At Hampton I not only learned that it was not a disgrace to labour, but learned to love labour, not alone for its financial value, but for labour’s own sake and for the independence and self-reliance which the ability to do something which the world wants done brings. At that institution I got my first taste what it meant to live a life of unselfishness, my first knowledge of the fact that the happiest individuals are those who do the most to make others useful and happy.
The central government gave them freedom, and the whole Nation had been enriched for more than two centuries by the labour of the Negro. Even as a youth, and later in manhood, I had the feeling that it was cruelly wrong of the central government…to fail to make some provision for the general education of our people in addition to what the states might do, so that the people would be the better prepared for the duties of citizenship.
In fact, one of the saddest things I saw during the month of travel which I have described was a young man, who had attended some high school, sitting down in a one-room cabin, with grease on his clothing, filth all around him, and weeds in the yard and garden, engaged in studying a French grammar.
We wanted to teach the students how to bathe, how to care for their teeth and clothing.

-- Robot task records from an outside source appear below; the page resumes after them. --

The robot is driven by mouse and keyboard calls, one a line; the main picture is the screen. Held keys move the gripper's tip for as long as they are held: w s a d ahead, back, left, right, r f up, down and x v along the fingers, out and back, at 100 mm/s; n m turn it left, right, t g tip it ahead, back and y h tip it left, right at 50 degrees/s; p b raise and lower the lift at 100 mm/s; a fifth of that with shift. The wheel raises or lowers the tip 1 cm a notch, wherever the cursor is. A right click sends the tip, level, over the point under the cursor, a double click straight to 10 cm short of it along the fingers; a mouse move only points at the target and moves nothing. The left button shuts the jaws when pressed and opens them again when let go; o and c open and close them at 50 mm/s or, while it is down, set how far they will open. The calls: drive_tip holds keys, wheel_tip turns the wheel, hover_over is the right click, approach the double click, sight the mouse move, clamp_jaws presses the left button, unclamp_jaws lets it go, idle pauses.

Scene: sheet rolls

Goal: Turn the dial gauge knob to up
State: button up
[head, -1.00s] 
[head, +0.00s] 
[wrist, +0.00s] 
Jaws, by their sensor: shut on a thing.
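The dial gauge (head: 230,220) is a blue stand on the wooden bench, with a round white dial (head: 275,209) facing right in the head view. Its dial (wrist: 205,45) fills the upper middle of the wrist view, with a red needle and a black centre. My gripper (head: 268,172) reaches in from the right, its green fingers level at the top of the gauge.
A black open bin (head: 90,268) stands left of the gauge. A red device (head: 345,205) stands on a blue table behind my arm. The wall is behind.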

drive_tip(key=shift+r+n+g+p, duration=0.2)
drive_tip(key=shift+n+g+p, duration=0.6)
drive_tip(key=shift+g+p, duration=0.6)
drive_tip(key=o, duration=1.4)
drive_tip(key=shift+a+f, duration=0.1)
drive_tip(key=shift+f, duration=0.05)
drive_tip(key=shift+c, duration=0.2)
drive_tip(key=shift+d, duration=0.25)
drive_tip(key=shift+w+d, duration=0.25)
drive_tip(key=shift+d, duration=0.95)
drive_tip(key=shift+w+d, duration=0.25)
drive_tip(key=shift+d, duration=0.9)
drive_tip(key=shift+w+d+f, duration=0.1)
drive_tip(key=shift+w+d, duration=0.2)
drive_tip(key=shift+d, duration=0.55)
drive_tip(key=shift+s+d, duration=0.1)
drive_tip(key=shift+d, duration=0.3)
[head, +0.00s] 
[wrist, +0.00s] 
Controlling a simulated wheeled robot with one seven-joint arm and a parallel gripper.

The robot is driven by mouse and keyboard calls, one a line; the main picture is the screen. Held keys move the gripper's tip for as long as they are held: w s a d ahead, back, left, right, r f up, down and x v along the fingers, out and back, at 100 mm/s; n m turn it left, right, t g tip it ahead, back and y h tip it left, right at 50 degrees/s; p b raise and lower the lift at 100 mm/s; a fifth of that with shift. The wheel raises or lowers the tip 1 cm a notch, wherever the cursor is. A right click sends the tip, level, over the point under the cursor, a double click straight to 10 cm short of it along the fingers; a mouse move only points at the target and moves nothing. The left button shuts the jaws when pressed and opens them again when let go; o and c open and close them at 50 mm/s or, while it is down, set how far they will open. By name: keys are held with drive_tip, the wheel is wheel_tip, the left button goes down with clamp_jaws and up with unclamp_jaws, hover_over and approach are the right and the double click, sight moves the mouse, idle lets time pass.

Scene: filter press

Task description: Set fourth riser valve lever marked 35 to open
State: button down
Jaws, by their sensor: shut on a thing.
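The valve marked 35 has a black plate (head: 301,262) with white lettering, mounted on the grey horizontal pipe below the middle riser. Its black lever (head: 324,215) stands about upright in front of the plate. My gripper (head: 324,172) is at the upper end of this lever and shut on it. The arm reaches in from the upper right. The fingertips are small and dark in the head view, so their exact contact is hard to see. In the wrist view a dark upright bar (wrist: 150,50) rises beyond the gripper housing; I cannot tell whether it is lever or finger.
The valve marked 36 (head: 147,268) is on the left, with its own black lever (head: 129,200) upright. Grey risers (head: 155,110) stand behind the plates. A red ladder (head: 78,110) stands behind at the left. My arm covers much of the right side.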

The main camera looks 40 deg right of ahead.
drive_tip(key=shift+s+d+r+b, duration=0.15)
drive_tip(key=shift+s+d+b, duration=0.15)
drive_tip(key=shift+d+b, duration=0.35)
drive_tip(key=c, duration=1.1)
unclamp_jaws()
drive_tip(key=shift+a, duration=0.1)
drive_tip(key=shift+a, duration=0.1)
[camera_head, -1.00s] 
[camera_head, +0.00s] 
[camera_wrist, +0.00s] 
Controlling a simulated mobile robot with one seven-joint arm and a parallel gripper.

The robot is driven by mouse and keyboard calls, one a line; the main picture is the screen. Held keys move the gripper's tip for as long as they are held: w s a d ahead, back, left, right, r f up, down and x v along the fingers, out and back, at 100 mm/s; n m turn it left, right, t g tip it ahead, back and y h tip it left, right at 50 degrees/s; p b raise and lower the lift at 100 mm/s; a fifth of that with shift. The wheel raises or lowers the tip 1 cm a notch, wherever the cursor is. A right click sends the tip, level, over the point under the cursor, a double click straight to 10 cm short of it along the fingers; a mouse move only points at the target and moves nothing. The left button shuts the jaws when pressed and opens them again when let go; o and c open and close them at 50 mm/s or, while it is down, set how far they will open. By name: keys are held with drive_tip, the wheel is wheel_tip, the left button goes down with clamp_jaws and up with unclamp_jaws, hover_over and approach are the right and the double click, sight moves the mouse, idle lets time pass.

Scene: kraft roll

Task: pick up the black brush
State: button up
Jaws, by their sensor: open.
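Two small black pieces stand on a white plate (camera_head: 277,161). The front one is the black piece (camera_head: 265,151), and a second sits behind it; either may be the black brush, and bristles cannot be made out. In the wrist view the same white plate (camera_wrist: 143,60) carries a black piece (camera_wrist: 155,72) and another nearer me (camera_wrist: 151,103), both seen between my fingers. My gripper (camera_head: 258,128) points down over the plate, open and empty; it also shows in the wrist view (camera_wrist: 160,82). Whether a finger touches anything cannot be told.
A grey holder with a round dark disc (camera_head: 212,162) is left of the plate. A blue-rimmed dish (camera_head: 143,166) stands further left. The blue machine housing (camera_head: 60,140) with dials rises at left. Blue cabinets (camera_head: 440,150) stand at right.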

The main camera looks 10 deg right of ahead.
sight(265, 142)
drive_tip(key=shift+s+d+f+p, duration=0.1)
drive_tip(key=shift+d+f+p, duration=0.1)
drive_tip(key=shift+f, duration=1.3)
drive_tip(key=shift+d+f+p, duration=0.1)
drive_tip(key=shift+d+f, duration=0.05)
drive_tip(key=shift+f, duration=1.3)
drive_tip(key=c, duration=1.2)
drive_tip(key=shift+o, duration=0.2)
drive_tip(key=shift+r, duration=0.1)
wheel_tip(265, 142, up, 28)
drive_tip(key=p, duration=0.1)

We wanted to teach them what to eat, and how to eat it properly and how to care for their rooms. Aside from this, we wanted to give them such a practical knowledge of some one industry together with the spirit of industry, thrift, and economy, that they would be sure of knowing how to make a living after they had left us. We wanted to teach them to study actual things instead of mere books alone.
From the very beginning, at Tuskegee, I was determined to have the students do not only the agricultural and domestic work, but to have them erect their own buildings. My plan was to have them, while performing this service, taught the latest and best methods of labour, so that the school would not only get the benefit of their efforts, but the students themselves would be taught to see not only utility to labour, but beauty and dignity; would be taught, in fact, how to lift labour up from mere drudgery and toil, and would learn to love work for its own sake. My plan was not to teach them to work in the old way, but to show them how to make the forces of nature—air, water, steam, electricity, horse-power—assist them in their labour.